Give him the pass along card.

… Oh. This isn’t a feeling. This is a Prompting.

I closed my eyes, cherishing the last moment that Desperate Crush would think of me as sane, and said, “Hey, I feel like I need to give you this.”

He took the pass along card and looked at it. Then he kept walking. Did he say anything? No. Of course not. That would have made me feel like I had just done something normal or expected. I wanted to die, but instead I followed him. We were headed to the same destination anyway.

Well, Prompting, are you happy now?

We walked past the food court and into the hotel lobby, and we were just about to round the corner to the front entrance and our awaiting buses when he suddenly turned into the little gift shop off to the right. I stood in the lobby, alone and clueless. He walked up to a woman and spoke to her, handing her the card.

Why didn’t I think of just putting it in some random stranger’s hand? That could have worked for me.

He walked back out to where I stood and we continued to the buses. It was only after we sat down on the bus that he told me, “Oh, that was the woman from the concert last night who was asking questions.”

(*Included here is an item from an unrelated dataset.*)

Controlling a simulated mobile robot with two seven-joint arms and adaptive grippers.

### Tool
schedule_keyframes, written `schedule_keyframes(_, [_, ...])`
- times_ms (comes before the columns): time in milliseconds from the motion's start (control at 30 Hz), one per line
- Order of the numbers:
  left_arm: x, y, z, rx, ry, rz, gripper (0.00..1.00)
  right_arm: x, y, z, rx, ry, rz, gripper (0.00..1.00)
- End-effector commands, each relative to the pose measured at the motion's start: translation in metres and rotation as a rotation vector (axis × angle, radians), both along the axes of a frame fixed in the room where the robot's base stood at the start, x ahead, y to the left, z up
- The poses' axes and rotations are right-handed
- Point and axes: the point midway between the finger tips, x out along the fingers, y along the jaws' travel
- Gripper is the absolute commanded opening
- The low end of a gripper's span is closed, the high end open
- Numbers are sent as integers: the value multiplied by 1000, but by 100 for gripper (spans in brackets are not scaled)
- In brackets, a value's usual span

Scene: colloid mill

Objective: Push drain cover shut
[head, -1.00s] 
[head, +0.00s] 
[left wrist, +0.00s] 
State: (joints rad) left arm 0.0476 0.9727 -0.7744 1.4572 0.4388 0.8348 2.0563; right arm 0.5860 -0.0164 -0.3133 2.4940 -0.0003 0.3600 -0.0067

That was the moment when the pieces were finally put together enough that I saw the picture. And it was actually quite beautiful. Lots of tiny little pieces, tiny little moments, tiny little high school people — all part of the work and the glory of God.

I have no idea if that woman did anything with the card that spent two days in my pocket. But now I know what miracles look like and I know that they don’t come pre-assembled.

Miracles are piecemeal, like building inlaid wood art on the top of a table. The best part about miracles is that if we’re willing to put pieces down by faith, not seeing the end result, we end up making the most glorious work of art ever.

Missionary work is a miracle. There aren’t many missionaries who will see the results of their work in their own lifetime. And sometimes it takes more than one missionary to finish the work. It makes me wonder if the end result isn’t more beautiful because it’s made up of little pieces.

“Because those miracles were worked by small means it did show unto them marvelous works.”